Copy, from the entries below, each line where the word "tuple" can be found.

▬▬▬▬▬▬▬▬▬▬

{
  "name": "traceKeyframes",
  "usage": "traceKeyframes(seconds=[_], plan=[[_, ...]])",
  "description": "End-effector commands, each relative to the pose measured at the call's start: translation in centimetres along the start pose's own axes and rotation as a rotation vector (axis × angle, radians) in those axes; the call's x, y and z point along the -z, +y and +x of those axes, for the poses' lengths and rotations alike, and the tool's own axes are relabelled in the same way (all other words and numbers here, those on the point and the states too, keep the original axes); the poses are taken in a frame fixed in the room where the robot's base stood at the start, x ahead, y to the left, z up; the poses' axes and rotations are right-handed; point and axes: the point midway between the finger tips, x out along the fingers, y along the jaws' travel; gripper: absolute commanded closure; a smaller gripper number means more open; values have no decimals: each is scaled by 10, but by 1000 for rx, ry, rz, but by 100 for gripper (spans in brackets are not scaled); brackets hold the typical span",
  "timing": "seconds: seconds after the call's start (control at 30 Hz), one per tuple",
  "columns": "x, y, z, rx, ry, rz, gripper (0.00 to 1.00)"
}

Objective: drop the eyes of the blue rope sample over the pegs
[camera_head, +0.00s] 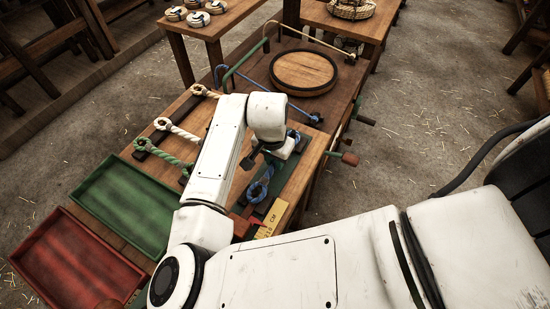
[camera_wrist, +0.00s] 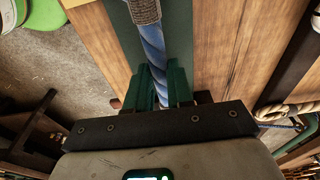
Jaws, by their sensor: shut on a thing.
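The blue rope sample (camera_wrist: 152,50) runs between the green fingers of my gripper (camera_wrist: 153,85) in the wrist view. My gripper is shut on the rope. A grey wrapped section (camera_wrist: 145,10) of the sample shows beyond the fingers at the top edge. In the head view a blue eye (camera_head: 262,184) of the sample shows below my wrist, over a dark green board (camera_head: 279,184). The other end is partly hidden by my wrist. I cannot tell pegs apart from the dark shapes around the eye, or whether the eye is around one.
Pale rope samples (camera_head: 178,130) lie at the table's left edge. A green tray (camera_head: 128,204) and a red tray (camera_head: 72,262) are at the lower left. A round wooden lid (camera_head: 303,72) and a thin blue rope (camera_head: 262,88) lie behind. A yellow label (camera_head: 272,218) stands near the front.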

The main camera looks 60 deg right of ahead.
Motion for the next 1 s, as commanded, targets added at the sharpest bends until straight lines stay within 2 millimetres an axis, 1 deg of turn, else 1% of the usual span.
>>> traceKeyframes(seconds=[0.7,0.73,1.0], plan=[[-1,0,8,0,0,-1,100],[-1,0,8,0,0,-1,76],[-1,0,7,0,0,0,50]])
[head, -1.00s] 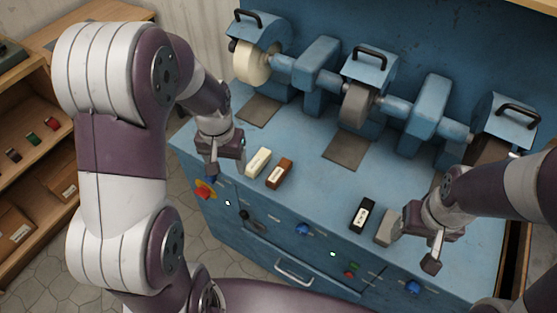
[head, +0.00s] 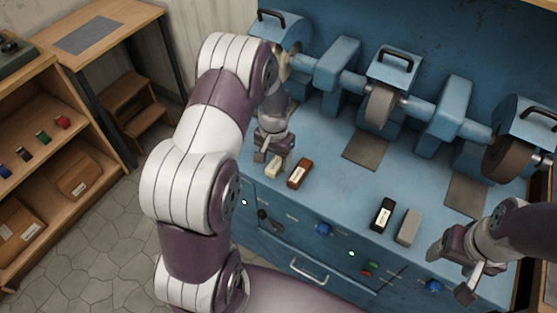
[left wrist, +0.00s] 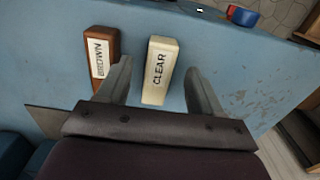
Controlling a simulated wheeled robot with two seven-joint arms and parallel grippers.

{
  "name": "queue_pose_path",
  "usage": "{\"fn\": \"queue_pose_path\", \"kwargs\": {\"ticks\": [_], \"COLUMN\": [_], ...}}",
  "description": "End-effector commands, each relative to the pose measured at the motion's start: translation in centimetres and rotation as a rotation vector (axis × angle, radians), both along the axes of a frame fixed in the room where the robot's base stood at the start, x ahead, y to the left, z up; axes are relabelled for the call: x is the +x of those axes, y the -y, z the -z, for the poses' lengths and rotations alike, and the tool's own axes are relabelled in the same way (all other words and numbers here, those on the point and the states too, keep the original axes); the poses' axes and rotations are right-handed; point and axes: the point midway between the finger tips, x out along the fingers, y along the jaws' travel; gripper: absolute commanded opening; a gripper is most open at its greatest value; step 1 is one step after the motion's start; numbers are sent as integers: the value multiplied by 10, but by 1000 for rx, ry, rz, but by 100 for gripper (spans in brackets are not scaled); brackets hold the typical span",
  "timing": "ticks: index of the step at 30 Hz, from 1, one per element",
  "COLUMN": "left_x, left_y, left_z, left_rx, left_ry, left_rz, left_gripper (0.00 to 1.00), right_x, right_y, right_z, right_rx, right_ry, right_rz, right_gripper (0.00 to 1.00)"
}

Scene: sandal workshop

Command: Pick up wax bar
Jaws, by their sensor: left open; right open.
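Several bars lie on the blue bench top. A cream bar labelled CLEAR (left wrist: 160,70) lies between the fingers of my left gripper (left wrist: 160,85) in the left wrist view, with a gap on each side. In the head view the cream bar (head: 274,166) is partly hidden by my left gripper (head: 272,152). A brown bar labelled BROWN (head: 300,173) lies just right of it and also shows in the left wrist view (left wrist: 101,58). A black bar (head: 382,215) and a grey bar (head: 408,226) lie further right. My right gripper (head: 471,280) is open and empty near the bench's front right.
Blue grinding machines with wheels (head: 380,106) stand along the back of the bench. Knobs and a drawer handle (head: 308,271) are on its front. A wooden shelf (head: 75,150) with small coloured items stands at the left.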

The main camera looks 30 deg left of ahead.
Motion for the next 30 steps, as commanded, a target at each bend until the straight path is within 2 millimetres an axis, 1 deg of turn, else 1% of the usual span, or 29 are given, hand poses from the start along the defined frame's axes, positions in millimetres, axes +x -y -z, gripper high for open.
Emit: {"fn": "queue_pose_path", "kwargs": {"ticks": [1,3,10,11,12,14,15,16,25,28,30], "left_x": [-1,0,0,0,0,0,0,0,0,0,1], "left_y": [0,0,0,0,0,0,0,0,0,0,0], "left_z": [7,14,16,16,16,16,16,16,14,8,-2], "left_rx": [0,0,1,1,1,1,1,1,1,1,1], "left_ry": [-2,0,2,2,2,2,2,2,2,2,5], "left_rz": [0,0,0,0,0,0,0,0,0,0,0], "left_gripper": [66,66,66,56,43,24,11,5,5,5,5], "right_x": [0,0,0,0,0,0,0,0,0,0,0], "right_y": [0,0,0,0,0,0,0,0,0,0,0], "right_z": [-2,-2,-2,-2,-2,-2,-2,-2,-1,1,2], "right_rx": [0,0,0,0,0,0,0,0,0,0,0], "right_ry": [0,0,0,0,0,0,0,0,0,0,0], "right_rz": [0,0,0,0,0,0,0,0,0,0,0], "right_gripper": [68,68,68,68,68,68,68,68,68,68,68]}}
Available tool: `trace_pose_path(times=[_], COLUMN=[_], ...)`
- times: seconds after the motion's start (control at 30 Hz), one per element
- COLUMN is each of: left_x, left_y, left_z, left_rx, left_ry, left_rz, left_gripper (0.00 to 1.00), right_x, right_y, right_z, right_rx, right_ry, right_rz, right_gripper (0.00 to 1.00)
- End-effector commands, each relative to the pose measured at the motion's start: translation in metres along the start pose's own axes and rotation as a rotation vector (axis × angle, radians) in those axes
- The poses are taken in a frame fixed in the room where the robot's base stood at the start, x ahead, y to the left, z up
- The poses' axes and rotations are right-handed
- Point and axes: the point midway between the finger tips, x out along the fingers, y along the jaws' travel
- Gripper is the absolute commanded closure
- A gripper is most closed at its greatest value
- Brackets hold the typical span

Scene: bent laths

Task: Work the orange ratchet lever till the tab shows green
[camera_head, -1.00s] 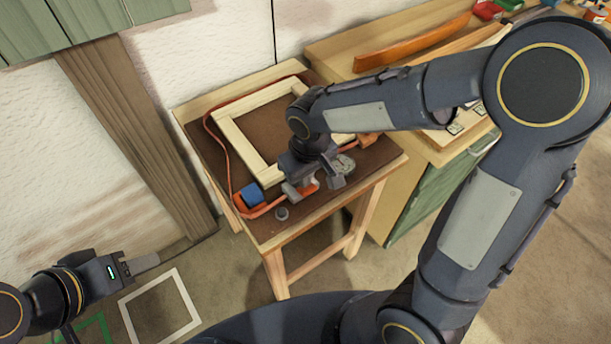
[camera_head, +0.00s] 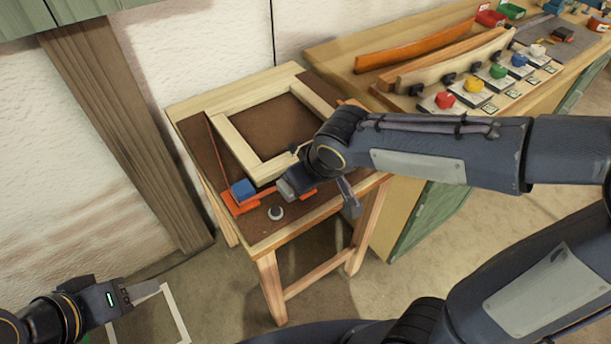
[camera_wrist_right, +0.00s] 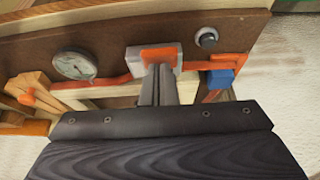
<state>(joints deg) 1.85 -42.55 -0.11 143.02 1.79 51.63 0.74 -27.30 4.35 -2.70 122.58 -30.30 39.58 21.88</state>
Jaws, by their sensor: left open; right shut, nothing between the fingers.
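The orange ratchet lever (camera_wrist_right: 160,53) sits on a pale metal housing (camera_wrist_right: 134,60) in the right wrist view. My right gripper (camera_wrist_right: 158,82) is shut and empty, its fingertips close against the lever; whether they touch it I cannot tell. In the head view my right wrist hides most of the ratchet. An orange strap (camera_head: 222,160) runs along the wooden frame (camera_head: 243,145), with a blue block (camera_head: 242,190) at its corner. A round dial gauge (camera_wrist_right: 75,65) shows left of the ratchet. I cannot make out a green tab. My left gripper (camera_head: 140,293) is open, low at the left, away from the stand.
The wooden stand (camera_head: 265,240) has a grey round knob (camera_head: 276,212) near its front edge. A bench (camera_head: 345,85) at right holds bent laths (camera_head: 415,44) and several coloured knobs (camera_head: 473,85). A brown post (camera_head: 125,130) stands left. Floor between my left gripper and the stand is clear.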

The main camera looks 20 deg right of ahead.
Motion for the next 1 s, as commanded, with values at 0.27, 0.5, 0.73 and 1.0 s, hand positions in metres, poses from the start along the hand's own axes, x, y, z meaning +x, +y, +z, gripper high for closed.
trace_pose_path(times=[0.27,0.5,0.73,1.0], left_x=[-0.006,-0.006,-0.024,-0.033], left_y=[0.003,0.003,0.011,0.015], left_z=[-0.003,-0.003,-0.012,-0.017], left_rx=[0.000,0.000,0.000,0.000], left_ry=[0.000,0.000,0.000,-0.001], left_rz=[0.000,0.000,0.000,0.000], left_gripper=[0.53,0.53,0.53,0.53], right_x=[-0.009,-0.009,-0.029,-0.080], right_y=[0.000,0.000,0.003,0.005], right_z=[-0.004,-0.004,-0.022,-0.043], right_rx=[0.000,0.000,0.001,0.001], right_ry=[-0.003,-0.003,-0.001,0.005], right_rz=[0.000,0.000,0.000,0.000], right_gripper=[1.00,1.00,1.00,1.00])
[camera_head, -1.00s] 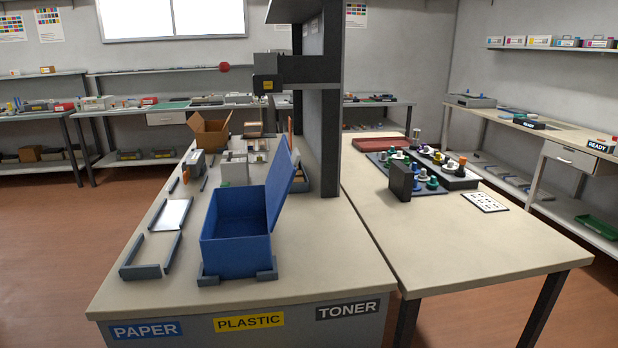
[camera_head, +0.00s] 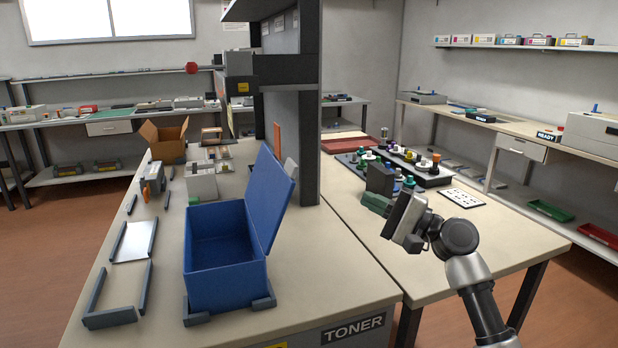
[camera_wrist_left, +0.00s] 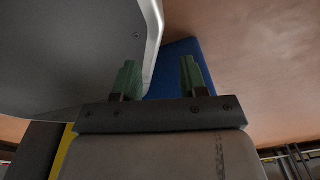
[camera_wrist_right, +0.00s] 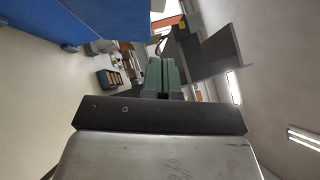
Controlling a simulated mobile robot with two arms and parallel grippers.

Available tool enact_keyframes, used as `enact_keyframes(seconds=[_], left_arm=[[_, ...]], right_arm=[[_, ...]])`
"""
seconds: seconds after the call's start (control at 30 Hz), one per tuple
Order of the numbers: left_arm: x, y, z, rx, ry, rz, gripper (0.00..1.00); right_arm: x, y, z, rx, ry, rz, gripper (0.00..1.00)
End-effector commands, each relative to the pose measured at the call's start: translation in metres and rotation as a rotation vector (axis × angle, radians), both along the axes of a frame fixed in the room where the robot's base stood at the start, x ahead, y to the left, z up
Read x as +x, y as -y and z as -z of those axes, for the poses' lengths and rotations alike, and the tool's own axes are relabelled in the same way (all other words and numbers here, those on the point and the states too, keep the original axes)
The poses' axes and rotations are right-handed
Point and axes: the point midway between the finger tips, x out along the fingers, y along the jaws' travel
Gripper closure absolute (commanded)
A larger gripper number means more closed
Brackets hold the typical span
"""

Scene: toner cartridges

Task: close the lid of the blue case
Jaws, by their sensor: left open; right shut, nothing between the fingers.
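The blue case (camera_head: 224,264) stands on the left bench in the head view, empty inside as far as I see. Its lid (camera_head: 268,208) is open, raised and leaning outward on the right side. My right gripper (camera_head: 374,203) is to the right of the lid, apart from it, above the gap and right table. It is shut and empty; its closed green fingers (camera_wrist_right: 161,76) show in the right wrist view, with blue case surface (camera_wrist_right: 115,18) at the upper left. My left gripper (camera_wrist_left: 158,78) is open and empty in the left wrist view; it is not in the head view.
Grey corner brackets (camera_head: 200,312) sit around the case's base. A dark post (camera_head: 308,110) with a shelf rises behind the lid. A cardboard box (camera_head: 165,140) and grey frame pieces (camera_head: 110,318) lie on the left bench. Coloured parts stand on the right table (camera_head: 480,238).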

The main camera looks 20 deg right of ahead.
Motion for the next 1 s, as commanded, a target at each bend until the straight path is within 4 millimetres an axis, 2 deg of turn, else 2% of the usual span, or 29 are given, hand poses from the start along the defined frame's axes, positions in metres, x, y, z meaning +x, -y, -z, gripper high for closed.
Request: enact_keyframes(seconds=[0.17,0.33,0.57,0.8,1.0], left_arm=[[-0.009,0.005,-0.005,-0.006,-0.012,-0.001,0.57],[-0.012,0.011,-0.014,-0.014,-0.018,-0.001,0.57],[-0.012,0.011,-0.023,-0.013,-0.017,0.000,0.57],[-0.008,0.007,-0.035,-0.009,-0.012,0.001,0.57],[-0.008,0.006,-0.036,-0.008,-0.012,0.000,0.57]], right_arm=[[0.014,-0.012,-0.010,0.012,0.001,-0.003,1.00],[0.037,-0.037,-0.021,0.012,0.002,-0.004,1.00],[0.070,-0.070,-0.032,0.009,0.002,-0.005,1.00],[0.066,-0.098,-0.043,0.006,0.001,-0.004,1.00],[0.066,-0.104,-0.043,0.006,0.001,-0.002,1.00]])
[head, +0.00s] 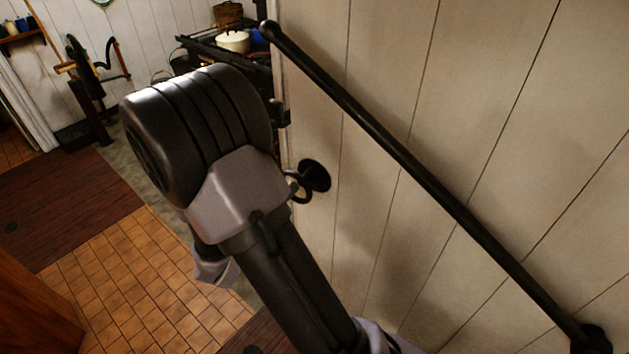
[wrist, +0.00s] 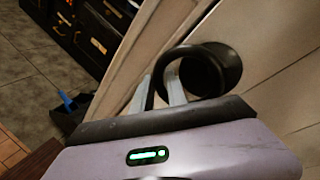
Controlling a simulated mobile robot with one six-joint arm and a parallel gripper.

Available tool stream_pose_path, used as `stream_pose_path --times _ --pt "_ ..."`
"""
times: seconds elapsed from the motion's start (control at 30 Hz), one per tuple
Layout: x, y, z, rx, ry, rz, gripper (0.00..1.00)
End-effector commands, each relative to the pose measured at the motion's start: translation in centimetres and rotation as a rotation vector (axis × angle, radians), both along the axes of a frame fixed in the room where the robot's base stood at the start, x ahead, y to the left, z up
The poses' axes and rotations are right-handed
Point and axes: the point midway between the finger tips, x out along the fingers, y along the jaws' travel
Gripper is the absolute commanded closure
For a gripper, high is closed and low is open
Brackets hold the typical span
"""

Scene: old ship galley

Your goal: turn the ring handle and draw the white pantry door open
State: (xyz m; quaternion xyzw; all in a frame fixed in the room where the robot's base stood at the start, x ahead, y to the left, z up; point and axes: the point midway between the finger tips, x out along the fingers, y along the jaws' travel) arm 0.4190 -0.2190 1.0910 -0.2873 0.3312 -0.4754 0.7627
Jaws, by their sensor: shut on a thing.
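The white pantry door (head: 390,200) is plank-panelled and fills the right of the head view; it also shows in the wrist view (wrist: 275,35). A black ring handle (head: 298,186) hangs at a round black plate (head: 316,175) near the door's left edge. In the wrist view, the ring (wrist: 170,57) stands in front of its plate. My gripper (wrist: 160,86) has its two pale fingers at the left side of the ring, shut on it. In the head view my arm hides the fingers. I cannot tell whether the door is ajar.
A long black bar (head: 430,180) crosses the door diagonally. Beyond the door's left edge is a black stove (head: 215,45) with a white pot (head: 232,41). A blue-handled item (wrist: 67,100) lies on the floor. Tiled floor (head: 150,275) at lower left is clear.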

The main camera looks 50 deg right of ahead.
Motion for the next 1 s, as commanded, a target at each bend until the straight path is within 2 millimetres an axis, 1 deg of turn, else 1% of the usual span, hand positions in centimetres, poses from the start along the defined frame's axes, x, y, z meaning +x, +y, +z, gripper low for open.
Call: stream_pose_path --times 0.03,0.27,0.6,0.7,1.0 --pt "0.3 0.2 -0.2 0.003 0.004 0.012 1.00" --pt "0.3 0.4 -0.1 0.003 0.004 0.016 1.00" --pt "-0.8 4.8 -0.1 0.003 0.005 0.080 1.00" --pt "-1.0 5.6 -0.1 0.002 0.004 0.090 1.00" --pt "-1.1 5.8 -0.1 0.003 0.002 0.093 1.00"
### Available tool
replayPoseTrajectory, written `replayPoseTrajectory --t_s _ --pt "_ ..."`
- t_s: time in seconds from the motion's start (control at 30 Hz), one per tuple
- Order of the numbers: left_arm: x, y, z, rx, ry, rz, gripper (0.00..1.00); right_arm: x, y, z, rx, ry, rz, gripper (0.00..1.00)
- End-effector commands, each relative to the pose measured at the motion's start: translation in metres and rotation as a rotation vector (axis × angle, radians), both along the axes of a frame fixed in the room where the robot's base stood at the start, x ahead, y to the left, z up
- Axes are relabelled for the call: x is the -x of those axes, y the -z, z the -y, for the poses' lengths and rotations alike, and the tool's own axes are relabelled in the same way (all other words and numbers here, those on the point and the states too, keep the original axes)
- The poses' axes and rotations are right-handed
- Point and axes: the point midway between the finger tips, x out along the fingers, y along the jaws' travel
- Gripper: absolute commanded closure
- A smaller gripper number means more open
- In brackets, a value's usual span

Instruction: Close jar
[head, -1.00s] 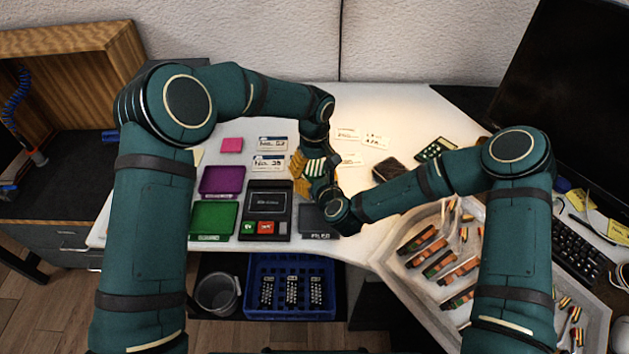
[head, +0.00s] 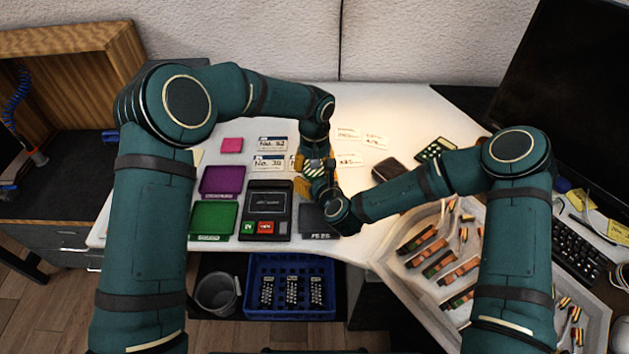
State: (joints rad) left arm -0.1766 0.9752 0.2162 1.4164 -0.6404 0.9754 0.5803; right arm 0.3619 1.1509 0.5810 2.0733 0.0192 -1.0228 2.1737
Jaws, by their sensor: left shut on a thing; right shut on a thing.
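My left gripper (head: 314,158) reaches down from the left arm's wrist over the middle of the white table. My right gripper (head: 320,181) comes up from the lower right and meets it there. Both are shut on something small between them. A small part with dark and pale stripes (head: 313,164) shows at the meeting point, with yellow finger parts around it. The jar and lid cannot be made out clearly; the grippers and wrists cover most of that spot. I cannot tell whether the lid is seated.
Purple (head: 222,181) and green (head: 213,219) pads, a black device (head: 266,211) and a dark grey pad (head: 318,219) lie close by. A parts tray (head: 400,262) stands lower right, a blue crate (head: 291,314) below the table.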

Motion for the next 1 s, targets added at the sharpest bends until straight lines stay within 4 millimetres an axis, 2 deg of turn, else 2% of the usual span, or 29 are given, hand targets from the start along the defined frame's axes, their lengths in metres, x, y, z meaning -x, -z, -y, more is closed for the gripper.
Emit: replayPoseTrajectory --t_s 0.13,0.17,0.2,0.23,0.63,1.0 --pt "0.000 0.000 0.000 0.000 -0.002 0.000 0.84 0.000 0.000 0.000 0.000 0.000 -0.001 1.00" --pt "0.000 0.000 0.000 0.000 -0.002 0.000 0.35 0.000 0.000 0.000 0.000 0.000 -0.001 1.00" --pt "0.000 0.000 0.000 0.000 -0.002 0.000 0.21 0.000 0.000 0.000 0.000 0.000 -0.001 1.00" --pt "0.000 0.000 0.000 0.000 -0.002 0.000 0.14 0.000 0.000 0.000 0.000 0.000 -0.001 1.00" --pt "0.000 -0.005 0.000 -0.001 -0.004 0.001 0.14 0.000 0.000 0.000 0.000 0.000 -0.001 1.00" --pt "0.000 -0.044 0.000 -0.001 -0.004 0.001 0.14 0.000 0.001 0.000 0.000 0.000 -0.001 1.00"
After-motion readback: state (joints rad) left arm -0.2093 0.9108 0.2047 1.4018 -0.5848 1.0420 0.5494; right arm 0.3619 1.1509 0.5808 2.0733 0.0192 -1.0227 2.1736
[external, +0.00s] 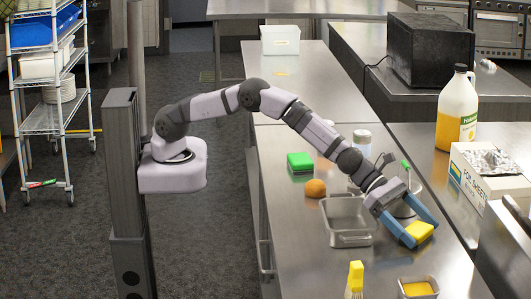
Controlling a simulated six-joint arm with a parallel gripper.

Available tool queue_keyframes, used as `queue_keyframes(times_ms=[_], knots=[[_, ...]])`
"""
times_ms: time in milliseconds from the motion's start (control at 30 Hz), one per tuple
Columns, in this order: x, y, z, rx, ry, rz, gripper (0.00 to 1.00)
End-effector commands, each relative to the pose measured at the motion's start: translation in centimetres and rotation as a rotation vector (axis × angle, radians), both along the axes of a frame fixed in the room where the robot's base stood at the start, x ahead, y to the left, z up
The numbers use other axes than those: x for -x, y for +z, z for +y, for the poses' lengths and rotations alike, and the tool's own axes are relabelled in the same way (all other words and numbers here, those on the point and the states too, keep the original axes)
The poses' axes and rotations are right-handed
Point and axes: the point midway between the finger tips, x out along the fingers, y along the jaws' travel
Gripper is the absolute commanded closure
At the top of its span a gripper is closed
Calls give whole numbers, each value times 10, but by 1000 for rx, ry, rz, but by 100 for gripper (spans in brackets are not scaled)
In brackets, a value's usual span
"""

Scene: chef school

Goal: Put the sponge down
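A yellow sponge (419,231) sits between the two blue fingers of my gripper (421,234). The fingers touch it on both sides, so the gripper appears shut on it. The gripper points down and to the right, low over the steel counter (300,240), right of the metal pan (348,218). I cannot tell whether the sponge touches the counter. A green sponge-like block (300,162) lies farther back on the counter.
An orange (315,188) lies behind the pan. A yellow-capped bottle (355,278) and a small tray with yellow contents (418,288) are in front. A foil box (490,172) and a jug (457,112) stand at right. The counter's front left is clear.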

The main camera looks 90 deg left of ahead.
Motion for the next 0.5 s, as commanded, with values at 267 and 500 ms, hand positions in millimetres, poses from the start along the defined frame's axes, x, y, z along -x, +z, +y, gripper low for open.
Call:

▬▬▬▬▬▬▬▬▬▬

• _Answer below_:
  "timing": "seconds: seconds after the call's start (control at 30 Hz), one per tuple",
seconds: seconds after the call's start (control at 30 Hz), one per tuple
times: seconds elapsed from the motion's start (control at 30 Hz), one per tuple
- t_s: time in seconds from the motion's start (control at 30 Hz), one per tuple
times_ms: time in milliseconds from the motion's start (control at 30 Hz), one per tuple

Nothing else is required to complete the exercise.